Packages in this update:

git-2.38.1-1.fc35

Update description:

Upstream update including security & bug fixes as well as feature enhancements.

From the upstream release notes:

CVE-2022-39253

When relying on the –local clone optimization, Git dereferences
symbolic links in the source repository before creating hardlinks
(or copies) of the dereferenced link in the destination repository.
This can lead to surprising behavior where arbitrary files are
present in a repository’s $GIT_DIR when cloning from a malicious
repository.

Git will no longer dereference symbolic links via the –local
clone mechanism, and will instead refuse to clone repositories that
have symbolic links present in the $GIT_DIR/objects directory.

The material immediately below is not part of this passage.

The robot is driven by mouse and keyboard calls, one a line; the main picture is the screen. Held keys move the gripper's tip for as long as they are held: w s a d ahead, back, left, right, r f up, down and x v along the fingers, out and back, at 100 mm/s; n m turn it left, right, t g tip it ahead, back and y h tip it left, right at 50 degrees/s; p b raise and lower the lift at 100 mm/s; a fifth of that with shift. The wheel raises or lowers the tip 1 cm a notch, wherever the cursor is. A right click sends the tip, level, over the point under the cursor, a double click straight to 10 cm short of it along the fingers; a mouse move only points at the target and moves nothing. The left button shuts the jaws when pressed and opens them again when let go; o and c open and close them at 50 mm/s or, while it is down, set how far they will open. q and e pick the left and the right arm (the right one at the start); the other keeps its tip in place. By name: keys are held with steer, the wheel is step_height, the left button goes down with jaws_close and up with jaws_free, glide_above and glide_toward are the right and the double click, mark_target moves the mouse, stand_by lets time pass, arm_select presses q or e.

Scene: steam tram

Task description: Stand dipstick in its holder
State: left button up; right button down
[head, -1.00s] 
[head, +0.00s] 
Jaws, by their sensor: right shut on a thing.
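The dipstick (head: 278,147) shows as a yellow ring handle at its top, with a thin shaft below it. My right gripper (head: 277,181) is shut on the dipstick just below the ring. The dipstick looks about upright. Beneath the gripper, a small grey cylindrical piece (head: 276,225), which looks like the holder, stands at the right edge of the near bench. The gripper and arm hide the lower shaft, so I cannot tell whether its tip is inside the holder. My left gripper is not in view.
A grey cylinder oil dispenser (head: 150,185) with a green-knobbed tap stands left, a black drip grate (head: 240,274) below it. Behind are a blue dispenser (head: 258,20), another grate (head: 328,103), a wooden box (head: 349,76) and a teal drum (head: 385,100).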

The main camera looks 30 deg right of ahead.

Additionally, the value of protocol.file.allow is changed to be
“user” by default.

CVE-2022-39260

An overly-long command string given to git shell can result in
overflow in split_cmdline(), leading to arbitrary heap writes and
remote code execution when git shell is exposed and the directory
$HOME/git-shell-commands exists.

git shell is taught to refuse interactive commands that are
longer than 4MiB in size. split_cmdline() is hardened to reject
inputs larger than 2GiB.

Credits

Credit for finding CVE-2022-39253 goes to Cory Snider of Mirantis. The
fix was authored by Taylor Blau, with help from Johannes Schindelin.

Credit for finding CVE-2022-39260 goes to Kevin Backhouse of GitHub.
The fix was authored by Kevin Backhouse, Jeff King, and Taylor Blau.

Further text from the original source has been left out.